* What this task involves: Lines from the one containing "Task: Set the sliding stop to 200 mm" to the one containing "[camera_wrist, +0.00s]", both lines included, are to be extracted exactly from the data below; pictures are excluded.

* Dataset records:
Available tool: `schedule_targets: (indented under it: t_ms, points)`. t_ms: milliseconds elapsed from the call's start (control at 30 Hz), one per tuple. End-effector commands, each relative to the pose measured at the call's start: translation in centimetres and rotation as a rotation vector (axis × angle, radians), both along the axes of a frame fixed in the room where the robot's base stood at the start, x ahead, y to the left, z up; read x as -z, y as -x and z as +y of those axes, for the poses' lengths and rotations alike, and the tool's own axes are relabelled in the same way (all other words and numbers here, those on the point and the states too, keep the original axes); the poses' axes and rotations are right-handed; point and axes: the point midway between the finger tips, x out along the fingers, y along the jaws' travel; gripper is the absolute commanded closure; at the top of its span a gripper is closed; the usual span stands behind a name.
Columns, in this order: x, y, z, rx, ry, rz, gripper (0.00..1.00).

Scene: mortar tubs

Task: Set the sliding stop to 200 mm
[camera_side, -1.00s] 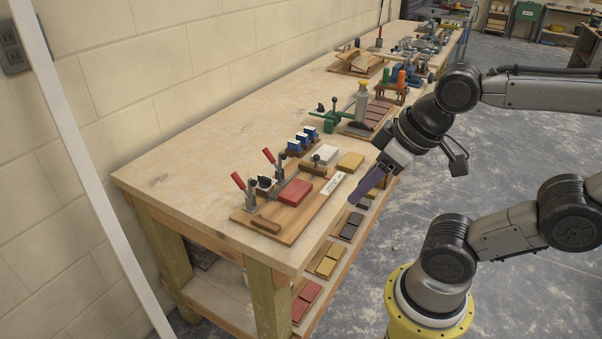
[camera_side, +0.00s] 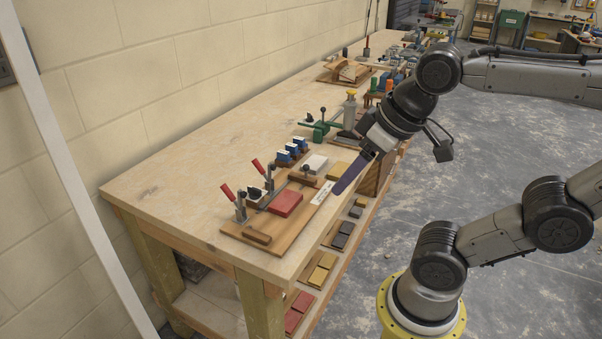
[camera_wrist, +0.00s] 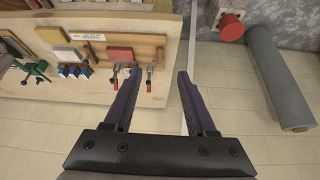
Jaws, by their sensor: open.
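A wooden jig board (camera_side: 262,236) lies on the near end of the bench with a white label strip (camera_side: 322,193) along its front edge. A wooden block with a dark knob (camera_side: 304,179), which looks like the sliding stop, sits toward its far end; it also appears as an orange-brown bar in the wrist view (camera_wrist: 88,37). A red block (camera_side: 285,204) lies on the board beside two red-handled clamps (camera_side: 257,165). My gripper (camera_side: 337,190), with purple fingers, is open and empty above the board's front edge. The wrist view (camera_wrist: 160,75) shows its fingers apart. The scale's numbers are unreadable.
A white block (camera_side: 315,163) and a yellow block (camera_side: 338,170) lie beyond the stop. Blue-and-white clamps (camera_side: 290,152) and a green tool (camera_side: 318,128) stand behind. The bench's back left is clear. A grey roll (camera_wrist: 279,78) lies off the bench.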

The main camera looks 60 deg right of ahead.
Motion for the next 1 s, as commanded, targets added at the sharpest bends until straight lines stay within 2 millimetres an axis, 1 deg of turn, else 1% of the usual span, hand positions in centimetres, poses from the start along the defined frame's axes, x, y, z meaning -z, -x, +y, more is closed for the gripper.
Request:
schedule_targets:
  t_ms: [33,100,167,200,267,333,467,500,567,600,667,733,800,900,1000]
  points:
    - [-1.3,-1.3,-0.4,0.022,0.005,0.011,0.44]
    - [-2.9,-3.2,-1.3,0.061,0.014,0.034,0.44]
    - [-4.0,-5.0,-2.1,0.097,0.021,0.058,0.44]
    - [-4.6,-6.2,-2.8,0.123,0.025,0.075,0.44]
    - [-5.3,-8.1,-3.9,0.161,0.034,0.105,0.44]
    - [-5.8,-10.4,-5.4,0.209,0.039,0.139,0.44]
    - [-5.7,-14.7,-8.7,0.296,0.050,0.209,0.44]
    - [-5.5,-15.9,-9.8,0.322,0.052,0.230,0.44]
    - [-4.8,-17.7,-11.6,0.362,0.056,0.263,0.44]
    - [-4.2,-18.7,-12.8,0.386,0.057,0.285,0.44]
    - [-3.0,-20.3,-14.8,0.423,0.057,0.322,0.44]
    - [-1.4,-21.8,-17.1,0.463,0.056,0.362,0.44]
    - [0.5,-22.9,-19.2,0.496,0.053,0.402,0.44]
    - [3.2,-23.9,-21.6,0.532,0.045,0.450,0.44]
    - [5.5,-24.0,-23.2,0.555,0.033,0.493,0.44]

---

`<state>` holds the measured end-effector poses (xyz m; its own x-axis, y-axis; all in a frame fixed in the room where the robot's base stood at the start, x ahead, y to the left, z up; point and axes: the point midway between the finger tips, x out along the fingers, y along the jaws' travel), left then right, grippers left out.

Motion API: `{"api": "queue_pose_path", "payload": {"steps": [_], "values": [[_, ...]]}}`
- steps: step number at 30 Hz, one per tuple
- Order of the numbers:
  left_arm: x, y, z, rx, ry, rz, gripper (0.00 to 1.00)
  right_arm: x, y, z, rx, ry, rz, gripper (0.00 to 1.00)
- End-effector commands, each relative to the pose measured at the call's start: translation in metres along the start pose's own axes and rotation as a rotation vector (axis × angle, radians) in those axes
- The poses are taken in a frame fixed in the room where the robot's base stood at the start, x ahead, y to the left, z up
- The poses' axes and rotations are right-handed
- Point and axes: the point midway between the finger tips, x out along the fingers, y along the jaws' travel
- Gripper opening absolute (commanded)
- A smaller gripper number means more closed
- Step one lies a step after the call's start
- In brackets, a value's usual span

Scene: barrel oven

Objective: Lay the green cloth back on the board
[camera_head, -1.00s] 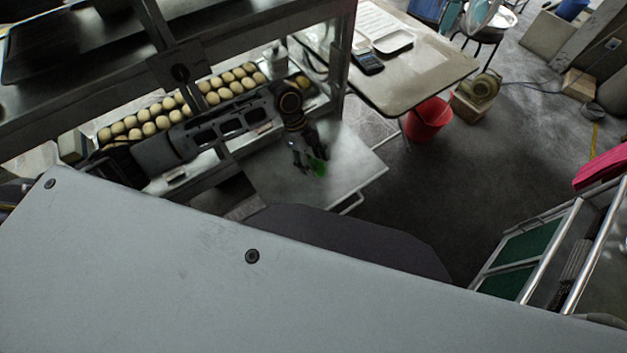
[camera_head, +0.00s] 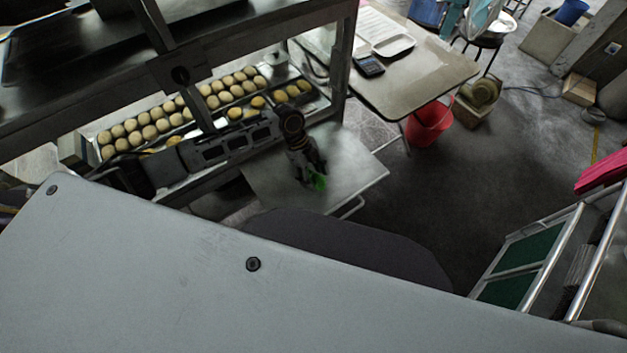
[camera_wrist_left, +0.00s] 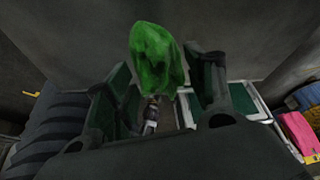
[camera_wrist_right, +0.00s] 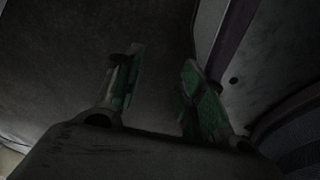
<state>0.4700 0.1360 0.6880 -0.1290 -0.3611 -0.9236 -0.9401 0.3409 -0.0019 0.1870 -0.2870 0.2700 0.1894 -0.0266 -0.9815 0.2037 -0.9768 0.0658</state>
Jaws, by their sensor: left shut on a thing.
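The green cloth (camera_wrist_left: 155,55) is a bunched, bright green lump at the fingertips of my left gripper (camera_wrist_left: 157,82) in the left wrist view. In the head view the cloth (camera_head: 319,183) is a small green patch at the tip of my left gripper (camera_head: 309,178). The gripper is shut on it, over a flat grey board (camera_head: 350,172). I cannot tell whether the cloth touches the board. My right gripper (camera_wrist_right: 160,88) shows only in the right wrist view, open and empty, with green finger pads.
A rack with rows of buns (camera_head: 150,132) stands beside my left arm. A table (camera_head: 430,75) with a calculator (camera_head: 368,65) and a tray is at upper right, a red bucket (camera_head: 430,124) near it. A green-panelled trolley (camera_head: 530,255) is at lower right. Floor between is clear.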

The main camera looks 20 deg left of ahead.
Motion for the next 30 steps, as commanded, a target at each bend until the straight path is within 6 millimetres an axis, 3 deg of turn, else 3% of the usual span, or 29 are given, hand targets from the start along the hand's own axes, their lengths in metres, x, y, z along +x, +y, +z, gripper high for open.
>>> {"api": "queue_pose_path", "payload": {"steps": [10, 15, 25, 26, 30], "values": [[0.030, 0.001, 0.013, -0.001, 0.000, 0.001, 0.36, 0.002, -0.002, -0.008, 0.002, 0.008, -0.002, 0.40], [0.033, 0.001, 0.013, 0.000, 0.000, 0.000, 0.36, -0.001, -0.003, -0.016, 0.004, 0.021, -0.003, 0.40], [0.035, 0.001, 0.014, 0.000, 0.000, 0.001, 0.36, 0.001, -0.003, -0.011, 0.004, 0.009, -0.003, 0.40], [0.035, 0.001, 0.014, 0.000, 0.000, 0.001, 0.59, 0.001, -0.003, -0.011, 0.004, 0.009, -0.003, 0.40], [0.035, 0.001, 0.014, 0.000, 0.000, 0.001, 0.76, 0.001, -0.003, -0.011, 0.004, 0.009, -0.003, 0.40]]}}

* Worked solution:
Task: Set the sliding stop to 200 mm
[camera_side, -1.00s] 
[camera_side, +0.00s] 
[camera_wrist, +0.00s] 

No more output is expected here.